In fact, many of those problems are themselves rooted in FCC’s decades old monopoly regulatory legacy, including the granting of exclusive franchises. Some critics of neutrality mean well but they are wrong to call the public utility model “obsolete.” It was never appropriate for old-school phone service and electricity, and remains inappropriate for broadband.  

Those advocating a compulsory dumb-pipe approach are the true threat to openness, robust networks, access to information, and free speech. But this FCC cannot see that.

What we need is infrastructure liberalization across sectors, including communications, electricity, transportation. Market pricing would allow for more internet, and even “splinternets,” for everyone.

Let’s not miss the fact that this order came down from the top of US government. A mis-named July 2021 executive order on “Promoting Competition in the American Economy” (among much undesirable else) “encouraged” the FCC chair to adopt “through appropriate rulemaking ‘Net Neutrality’ rules similar to those previously adopted under title II of the Communications Act of 1934.”

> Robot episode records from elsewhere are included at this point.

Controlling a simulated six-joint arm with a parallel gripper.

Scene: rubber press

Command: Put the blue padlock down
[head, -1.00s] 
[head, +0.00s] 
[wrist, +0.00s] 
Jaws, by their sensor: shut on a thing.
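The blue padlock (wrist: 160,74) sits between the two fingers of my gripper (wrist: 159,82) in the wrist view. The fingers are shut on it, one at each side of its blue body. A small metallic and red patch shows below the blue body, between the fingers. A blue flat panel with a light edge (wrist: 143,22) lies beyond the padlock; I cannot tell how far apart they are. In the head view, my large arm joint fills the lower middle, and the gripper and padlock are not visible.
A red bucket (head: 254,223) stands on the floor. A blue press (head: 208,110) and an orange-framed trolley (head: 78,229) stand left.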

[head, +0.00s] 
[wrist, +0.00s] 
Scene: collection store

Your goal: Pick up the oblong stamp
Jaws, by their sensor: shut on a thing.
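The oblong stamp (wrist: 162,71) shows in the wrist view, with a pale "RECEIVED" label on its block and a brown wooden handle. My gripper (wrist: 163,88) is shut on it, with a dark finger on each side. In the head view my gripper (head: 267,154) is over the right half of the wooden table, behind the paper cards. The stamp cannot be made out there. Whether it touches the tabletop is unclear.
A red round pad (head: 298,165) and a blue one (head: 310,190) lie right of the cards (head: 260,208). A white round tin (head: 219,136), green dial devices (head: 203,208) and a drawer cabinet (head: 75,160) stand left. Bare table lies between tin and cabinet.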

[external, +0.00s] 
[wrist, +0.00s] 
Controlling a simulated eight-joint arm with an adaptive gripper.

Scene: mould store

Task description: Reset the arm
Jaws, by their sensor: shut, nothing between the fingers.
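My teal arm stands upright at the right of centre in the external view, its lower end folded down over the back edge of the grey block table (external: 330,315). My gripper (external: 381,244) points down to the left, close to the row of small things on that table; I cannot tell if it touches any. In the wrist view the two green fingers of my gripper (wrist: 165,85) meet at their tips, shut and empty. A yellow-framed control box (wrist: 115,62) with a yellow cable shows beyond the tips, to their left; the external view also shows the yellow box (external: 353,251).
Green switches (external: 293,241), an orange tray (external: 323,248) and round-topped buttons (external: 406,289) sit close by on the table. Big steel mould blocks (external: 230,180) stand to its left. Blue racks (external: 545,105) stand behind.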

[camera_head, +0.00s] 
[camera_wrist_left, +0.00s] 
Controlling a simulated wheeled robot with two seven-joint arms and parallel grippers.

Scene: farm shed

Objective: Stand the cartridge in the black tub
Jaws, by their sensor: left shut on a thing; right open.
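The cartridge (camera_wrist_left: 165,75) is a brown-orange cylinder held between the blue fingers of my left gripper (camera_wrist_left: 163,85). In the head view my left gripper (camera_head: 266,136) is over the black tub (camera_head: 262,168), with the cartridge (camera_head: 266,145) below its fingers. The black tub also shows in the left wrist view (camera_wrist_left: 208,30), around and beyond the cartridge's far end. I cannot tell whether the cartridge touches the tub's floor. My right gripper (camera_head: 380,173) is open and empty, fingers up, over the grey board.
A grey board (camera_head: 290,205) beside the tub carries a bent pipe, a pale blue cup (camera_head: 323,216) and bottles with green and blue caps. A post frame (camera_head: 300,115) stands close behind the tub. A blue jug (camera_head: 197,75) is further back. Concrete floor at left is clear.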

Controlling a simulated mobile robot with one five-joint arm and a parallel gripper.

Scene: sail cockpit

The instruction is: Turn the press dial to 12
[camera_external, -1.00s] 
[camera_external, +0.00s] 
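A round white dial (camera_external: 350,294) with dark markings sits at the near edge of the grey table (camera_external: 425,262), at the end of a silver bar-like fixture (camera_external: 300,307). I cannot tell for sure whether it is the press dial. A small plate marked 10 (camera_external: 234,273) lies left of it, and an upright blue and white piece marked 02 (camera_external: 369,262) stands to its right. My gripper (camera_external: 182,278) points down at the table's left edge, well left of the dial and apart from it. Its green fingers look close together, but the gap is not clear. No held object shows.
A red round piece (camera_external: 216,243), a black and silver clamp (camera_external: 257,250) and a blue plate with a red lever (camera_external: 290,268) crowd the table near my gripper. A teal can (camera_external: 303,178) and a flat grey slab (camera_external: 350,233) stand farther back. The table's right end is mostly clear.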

The FCC is supposed to be an independent agency, though its adherence to this directive suggests otherwise.

Rosenworcel denounced the Trump-era repeal of net-neutrality rules, claiming that it put the FCC “on the wrong side of history, the wrong side of the law, and the wrong side of the American public.” It is rather the FCC on the wrong side of history with respect to private control over emergent networks.

Even CNN admits that during “the time since [Trump’s repeal], ISPs have refrained from doing the kind of blocking and preferential treatment that net neutrality advocates have warned could occur.”

This rulemaking is plainly not about consumer protection, but about centralized power at FCC. Redefining and reclassifying broadband as a “Title II” service will allow FCC the freedom it desires to regulate other aspects of communications services.

Washington sees power leaking away to private parties, and it wants that power back.